--- start ---
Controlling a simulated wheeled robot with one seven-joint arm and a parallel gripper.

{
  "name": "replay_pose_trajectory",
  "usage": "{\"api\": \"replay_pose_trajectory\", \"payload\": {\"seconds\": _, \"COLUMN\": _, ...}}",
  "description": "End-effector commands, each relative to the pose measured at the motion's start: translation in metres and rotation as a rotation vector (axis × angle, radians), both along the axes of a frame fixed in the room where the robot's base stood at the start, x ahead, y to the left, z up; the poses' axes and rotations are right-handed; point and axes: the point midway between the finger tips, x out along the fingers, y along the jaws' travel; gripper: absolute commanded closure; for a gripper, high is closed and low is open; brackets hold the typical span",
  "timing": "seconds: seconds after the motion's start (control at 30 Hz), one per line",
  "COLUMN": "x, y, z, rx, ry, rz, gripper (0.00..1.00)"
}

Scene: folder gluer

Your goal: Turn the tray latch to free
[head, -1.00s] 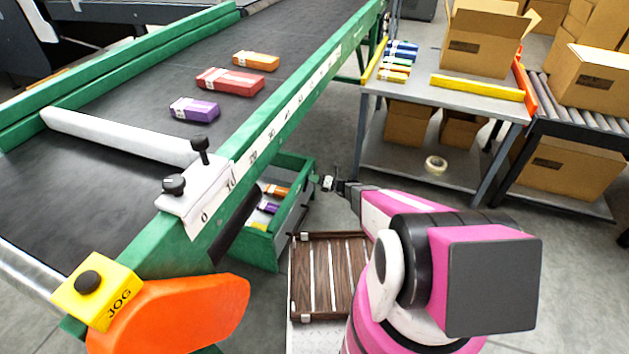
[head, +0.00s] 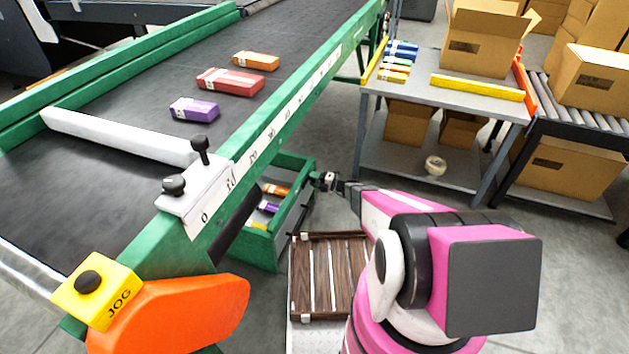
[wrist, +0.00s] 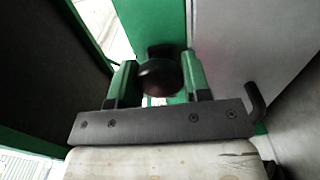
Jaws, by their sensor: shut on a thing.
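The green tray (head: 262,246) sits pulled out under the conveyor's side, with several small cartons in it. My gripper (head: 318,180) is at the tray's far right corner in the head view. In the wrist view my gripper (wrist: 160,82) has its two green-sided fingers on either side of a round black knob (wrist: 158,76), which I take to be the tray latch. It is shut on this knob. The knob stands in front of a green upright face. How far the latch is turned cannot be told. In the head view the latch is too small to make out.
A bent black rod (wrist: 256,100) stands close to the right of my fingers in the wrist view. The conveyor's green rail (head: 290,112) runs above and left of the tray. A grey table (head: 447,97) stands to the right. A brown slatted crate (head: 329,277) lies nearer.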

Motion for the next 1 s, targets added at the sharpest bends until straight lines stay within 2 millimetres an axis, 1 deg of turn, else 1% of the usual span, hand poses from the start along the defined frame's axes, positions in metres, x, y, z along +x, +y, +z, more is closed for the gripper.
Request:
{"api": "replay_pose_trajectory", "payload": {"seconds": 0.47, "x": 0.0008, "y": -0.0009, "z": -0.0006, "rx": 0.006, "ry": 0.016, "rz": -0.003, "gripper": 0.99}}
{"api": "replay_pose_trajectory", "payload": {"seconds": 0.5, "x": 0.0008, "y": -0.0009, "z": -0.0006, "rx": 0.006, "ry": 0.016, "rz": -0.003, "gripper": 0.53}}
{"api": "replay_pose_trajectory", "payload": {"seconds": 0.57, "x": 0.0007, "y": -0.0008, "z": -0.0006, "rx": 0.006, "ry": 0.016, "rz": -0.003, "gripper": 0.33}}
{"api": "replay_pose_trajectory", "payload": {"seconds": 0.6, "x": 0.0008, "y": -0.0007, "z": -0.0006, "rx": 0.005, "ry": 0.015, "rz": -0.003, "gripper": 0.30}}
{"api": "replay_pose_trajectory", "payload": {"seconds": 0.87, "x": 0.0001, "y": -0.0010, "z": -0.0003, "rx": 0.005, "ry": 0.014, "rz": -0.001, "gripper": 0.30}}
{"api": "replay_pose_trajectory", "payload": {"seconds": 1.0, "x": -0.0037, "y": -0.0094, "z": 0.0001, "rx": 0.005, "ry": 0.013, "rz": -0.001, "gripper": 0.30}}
--- end ---
--- start ---
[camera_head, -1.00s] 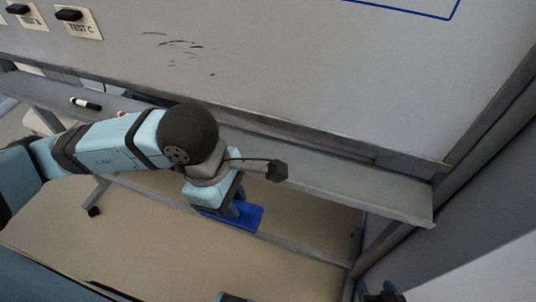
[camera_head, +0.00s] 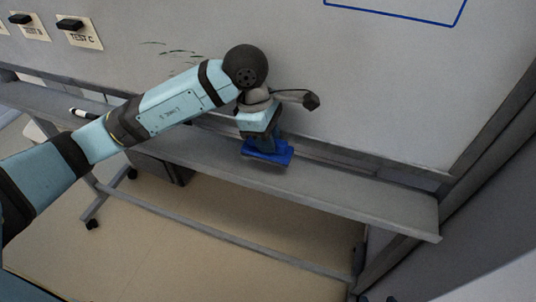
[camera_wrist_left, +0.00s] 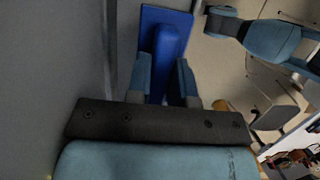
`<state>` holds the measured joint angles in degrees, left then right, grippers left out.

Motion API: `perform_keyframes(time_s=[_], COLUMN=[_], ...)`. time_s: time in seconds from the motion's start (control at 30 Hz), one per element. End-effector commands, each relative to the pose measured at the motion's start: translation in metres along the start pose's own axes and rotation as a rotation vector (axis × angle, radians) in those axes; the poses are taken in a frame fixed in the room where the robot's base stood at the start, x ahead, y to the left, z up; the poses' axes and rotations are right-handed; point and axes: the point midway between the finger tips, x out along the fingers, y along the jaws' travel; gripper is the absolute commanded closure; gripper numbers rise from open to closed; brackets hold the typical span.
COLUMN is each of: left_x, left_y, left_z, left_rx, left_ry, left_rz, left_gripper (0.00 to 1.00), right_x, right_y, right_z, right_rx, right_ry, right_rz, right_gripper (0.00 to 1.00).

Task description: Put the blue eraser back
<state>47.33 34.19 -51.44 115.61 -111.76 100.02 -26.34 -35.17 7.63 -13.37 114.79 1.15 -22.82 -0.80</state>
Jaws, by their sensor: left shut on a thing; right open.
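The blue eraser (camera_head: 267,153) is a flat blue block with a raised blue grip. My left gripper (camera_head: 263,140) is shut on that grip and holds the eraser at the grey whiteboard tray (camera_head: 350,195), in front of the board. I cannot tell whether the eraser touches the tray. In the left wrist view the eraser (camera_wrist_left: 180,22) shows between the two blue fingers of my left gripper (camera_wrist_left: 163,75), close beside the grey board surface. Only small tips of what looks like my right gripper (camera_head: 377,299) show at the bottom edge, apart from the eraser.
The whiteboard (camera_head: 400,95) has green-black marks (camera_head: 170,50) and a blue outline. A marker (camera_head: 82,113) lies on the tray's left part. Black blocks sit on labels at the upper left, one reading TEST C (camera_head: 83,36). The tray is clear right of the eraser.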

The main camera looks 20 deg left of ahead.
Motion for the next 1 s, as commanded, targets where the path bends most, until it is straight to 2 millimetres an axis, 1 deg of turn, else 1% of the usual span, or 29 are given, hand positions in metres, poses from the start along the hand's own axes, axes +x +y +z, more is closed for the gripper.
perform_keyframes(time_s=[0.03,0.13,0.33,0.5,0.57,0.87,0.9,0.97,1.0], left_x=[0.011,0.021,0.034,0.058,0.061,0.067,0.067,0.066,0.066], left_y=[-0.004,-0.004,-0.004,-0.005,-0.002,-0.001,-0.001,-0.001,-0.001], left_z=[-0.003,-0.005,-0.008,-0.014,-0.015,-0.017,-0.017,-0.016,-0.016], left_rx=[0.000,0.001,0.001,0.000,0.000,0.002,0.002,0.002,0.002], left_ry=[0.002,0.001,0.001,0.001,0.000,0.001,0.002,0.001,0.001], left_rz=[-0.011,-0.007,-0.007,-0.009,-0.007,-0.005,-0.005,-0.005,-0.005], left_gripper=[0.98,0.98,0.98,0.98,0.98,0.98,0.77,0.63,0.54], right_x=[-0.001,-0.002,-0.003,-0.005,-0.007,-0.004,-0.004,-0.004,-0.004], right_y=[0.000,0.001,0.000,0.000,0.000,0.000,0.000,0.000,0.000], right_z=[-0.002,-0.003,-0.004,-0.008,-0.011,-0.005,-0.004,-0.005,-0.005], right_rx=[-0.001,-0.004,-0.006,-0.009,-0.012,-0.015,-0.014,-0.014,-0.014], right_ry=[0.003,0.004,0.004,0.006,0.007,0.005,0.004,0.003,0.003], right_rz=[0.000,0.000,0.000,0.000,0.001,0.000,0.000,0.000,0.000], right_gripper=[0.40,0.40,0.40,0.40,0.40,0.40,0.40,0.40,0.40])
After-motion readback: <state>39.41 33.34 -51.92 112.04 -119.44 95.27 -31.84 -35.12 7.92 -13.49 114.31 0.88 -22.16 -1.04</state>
--- end ---
SET EXERCISE
Omit the pictures. Extract exactly the lines that begin with the one holding "Scene: folder gluer" and end with the one holding "Motion for the next 1 s, targets", inclusive.

FINISHED EXERCISE
Scene: folder gluer

Your goal: Turn the tray latch to free
[head, -1.00s] 
[head, +0.00s] 
[wrist, +0.00s] 
Jaws, by their sensor: shut on a thing.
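The green tray (head: 262,246) sits pulled out under the conveyor's side, with several small cartons in it. My gripper (head: 318,180) is at the tray's far right corner in the head view. In the wrist view my gripper (wrist: 160,82) has its two green-sided fingers on either side of a round black knob (wrist: 158,76), which I take to be the tray latch. It is shut on this knob. The knob stands in front of a green upright face. How far the latch is turned cannot be told. In the head view the latch is too small to make out.
A bent black rod (wrist: 256,100) stands close to the right of my fingers in the wrist view. The conveyor's green rail (head: 290,112) runs above and left of the tray. A grey table (head: 447,97) stands to the right. A brown slatted crate (head: 329,277) lies nearer.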

Motion for the next 1 s, targets added at the sharpest bends until straight lines stay within 2 millimetres an axis, 1 deg of turn, else 1% of the usual span, hand poses from the start along the defined frame's axes, positions in metres, x, y, z along +x, +y, +z, more is closed for the gripper.

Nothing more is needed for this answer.